Cho is a precise writer and a lyrical one. And yet, in plays like The Piano Teacher, Durango and The Language Archive she evinces a particular interest in what can’t or won’t be said – what oft was thought, but never expressed. Here there’s real poignancy in Ray’s attempts to gain approval from his father, no longer capable of speech, and to communicate with his uncle, who does not speak English. Ray conscripts his ex-girlfriend, Cornelia (a splendid Sue Jean Kim), as a translator, even as he’s unable to articulate his love for her.

A bite befor dying: Sue Jean Kim, Stephen Park and Joseph Steven Yang in Aubergine. Photograph: Joan Marcus/2016 Joan Marcus

Under Kate Whoriskey’s direction, these scenes are skillful and affecting, cruel and kind. There are wordless pleasures here, too, like the way Yang’s uncle kneels at his brother’s bedside or how Kang’s Ray handles a turtle perhaps destined for the soup pot.

But Cho interleaves these insightful scenes with somewhat forced monologues in which each character describes the best meal that he or she has ever eaten – a pastrami sandwich, a pod of okra, a bucket of fried chicken. Each of these speeches is elegantly written, but these seem like rather blatant demonstrations of Cho’s skills and concerns rather than vital components of the piece.
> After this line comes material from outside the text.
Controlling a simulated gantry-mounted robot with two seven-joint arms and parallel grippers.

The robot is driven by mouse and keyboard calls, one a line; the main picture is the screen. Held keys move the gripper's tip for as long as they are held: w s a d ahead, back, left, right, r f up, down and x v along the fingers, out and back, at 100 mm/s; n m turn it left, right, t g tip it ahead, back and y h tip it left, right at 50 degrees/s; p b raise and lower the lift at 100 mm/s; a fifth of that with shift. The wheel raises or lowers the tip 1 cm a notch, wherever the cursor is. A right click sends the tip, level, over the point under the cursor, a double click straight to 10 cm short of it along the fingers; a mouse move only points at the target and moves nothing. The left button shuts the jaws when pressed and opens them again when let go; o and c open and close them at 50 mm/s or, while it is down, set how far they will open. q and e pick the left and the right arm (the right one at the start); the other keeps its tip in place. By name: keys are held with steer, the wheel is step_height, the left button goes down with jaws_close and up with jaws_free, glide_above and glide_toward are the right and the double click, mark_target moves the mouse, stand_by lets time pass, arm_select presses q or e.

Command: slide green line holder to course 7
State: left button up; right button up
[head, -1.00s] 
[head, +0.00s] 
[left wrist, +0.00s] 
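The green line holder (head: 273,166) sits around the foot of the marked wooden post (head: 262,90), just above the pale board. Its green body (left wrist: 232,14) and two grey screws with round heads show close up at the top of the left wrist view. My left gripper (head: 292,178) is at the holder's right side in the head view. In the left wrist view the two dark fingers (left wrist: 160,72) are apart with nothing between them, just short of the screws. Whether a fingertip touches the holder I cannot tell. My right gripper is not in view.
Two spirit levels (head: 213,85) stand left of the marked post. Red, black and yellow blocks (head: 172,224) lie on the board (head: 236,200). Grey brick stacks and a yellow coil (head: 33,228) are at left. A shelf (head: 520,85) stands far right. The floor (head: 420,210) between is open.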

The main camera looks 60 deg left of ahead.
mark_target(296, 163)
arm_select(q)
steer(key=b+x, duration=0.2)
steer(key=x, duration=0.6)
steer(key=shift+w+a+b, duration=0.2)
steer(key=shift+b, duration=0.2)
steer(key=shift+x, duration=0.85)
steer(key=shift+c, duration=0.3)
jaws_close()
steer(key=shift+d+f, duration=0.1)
And within the scenes, she indulges her fondness for philosophical maxims, which sometimes seem quietly profound and at other times cloying. Too many of them are put into the mouth of Lucien (Michael Potts), a hospice nurse who was once a refugee. He presents Ray with the vegetable of the title and inducts him into the mysteries of dying with aphorisms like, “Knowing where a loved one will die, knowing how … this is a gift.” Is it?

Yet beyond Lucien’s somewhat maudlin words lie one of the welcome surprises of Cho’s drama. What had seemed a play about food and appetite is ultimately a play about death and loss and the compensations that help us to bear it – love, care, a brick of instant ramen.